▶ [Task directions] Search the records that follow and extract every line containing the string "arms".

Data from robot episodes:

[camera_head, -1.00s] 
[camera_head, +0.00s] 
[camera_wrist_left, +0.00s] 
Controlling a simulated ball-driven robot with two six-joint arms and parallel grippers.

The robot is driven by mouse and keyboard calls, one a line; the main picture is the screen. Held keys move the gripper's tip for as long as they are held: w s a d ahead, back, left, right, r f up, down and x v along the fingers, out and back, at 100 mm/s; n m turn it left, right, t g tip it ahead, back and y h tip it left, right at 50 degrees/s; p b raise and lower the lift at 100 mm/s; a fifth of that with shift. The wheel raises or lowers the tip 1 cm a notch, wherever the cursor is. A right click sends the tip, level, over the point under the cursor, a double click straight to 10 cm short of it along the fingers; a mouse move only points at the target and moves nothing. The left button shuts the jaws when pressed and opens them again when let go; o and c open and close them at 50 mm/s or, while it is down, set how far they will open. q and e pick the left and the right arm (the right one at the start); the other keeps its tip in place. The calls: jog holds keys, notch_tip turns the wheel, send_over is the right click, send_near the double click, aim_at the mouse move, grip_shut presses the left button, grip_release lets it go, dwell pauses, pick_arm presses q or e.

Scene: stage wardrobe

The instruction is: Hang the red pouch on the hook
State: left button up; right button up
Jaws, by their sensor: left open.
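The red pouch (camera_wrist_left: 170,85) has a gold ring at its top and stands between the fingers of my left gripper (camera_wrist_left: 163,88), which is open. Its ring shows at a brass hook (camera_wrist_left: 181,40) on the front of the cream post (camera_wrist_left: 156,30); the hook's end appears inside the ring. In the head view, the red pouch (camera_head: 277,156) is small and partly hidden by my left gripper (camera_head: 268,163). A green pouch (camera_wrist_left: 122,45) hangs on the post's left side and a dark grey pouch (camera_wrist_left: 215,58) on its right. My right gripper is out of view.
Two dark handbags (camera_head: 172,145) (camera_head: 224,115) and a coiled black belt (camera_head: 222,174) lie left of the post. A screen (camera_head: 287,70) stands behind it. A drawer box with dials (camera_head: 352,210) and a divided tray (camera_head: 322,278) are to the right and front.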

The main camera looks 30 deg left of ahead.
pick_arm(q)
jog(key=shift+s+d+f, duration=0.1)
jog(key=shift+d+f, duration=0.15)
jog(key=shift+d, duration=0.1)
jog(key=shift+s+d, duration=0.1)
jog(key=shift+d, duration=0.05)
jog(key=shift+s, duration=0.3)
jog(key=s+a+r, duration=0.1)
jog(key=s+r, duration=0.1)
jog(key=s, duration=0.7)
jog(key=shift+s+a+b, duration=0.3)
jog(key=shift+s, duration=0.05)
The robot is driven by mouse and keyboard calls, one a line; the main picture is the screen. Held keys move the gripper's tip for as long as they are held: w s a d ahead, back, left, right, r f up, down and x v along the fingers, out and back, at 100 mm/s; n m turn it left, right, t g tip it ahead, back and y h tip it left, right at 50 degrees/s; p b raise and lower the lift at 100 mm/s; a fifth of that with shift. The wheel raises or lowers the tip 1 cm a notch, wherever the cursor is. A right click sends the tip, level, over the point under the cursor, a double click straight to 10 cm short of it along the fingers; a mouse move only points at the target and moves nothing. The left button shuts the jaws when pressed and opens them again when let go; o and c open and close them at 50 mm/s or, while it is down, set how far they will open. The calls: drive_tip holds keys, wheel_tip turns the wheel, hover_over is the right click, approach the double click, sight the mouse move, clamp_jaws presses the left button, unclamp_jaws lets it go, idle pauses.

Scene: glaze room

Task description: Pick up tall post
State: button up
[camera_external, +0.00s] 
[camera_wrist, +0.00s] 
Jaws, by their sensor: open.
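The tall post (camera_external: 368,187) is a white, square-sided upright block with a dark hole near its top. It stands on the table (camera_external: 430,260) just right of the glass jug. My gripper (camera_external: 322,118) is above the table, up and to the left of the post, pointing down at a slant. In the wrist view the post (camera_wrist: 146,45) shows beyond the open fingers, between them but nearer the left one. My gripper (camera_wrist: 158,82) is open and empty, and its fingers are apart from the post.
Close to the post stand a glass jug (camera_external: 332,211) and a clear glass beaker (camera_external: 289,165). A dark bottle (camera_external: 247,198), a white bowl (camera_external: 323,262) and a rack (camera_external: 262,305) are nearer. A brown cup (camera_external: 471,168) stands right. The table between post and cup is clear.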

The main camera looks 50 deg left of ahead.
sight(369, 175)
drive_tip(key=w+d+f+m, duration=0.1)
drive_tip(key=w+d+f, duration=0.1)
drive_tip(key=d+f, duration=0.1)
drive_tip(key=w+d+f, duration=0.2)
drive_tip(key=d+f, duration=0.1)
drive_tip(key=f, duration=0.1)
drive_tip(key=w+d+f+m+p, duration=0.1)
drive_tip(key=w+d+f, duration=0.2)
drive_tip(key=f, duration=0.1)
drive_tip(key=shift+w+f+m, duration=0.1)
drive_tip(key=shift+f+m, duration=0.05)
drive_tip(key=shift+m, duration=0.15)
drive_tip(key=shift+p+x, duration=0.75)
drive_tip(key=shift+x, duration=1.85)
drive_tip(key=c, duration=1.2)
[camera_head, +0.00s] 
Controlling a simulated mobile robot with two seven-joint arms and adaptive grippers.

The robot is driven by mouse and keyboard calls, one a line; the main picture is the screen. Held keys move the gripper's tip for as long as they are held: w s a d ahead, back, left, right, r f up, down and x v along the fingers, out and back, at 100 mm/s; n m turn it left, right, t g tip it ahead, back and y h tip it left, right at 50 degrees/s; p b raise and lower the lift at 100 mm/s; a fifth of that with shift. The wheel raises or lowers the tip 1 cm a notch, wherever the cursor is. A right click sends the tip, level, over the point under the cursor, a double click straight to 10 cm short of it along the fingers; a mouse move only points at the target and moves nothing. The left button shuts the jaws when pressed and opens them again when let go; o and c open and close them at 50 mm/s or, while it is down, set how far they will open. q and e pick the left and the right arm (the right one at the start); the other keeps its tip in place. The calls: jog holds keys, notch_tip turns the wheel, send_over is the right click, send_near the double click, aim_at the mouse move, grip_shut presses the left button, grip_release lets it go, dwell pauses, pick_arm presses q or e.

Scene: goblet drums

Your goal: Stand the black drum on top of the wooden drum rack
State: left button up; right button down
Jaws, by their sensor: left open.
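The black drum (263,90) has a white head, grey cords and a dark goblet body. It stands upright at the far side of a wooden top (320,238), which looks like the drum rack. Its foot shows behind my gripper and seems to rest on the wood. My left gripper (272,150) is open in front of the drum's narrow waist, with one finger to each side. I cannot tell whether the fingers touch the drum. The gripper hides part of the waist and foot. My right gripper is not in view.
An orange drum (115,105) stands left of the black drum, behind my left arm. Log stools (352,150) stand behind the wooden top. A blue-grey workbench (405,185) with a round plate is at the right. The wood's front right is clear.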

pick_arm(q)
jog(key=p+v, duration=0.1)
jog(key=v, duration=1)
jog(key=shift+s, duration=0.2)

▶ [Output for this exercise]
Controlling a simulated ball-driven robot with two six-joint arms and parallel grippers.
Controlling a simulated mobile robot with two seven-joint arms and adaptive grippers.

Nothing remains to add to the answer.